Aim of the task: Would you transcribe the whole listing exactly, minus its pictures?

Information supplied:
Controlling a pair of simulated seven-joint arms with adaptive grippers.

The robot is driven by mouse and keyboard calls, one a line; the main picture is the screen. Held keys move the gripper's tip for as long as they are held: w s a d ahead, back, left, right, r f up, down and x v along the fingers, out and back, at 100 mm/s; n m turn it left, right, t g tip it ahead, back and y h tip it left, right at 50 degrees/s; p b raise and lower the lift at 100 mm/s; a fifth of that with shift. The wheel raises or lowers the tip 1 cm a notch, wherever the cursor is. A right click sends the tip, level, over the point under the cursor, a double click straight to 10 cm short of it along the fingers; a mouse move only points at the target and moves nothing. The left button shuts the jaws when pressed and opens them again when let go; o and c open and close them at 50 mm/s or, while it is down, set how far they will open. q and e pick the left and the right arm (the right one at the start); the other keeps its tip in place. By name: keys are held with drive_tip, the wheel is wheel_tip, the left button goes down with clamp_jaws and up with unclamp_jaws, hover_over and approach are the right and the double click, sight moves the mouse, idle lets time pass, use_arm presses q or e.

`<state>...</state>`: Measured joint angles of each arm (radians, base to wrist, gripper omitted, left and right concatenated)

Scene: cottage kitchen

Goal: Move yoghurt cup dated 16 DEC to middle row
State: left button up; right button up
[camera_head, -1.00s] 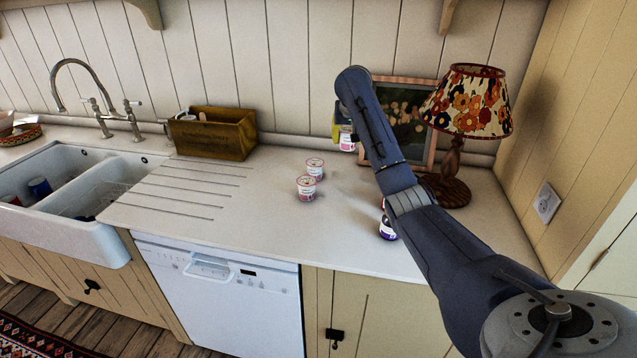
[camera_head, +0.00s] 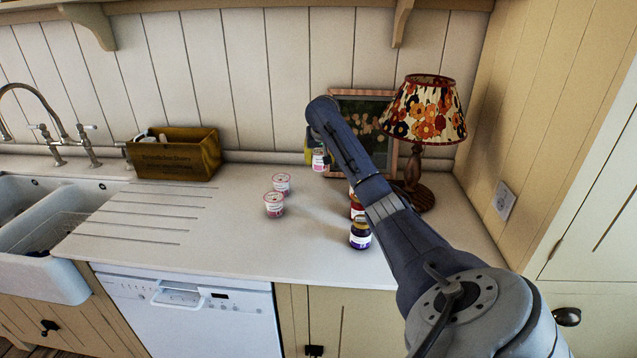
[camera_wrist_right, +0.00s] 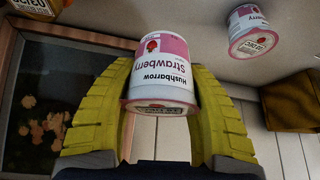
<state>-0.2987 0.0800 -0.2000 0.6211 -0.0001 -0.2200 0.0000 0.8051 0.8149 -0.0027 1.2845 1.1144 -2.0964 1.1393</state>
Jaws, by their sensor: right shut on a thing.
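My right gripper (camera_head: 314,153) has yellow fingers. It is shut on a white and pink yoghurt cup (camera_head: 319,160), held above the back of the counter in front of the picture. Two more pink-lidded cups stand on the counter to the left, a rear one (camera_head: 281,183) and a front one (camera_head: 274,205). Another cup (camera_wrist_right: 250,30) in the wrist view has a small date stamp that I cannot read surely. My left gripper is not in view.
A floral lamp (camera_head: 424,110) and a framed picture (camera_head: 372,110) are behind. A wooden box (camera_head: 175,155) stands at back left. The counter's front middle (camera_head: 240,250) is clear.

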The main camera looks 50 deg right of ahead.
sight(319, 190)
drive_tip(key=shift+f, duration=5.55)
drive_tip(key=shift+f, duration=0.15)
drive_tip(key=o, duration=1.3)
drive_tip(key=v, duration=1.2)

Worked answer:
Controlling a pair of simulated seven-joint arms with adaptive grippers.

The robot is driven by mouse and keyboard calls, one a line; the main picture is the screen. Held keys move the gripper's tip for as long as they are held: w s a d ahead, back, left, right, r f up, down and x v along the fingers, out and back, at 100 mm/s; n m turn it left, right, t g tip it ahead, back and y h tip it left, right at 50 degrees/s; p b raise and lower the lift at 100 mm/s; a fifth of that with shift. The wheel raises or lowers the tip 1 cm a notch, wherever the cursor is. A right click sends the tip, level, over the point under the cursor, a double click straight to 10 cm short of it along the fingers; a mouse move only points at the target and moves nothing. The left button shuts the jaws when pressed and opens them again when let go; o and c open and close them at 50 mm/s or, while it is down, set how far they will open. q and e pick the left and the right arm (the right one at the start); the other keeps its tip in place. By name: keys are held with drive_tip, the wheel is wheel_tip, the left button goes down with clamp_jaws and up with unclamp_jaws, hover_over and approach are the right and the double click, sight moves the mouse, idle lets time pass, use_arm presses q or e.

`<state>...</state>`: Measured joint angles of each arm (radians, base to wrist, gripper omitted, left and right concatenated)

Scene: cottage kitchen

Goal: Move yoghurt cup dated 16 DEC to middle row
State: left button up; right button up
[camera_head, -1.00s] 
[camera_head, +0.00s] 
[camera_wrist_right, +0.00s] 
<state>-0.2987 0.0800 -0.2000 0.6211 -0.0001 -0.2200 0.0000 0.8051 0.8149 -0.0027 1.2845 1.1144 -2.0964 1.1393</state>
Jaws, by their sensor: right shut on a thing.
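My right gripper (camera_head: 314,153) has yellow fingers. It is shut on a white and pink yoghurt cup (camera_head: 319,160), held above the back of the counter in front of the picture. Two more pink-lidded cups stand on the counter to the left, a rear one (camera_head: 281,183) and a front one (camera_head: 274,205). Another cup (camera_wrist_right: 250,30) in the wrist view has a small date stamp that I cannot read surely. My left gripper is not in view.
A floral lamp (camera_head: 424,110) and a framed picture (camera_head: 372,110) are behind. A wooden box (camera_head: 175,155) stands at back left. The counter's front middle (camera_head: 240,250) is clear.

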The main camera looks 50 deg right of ahead.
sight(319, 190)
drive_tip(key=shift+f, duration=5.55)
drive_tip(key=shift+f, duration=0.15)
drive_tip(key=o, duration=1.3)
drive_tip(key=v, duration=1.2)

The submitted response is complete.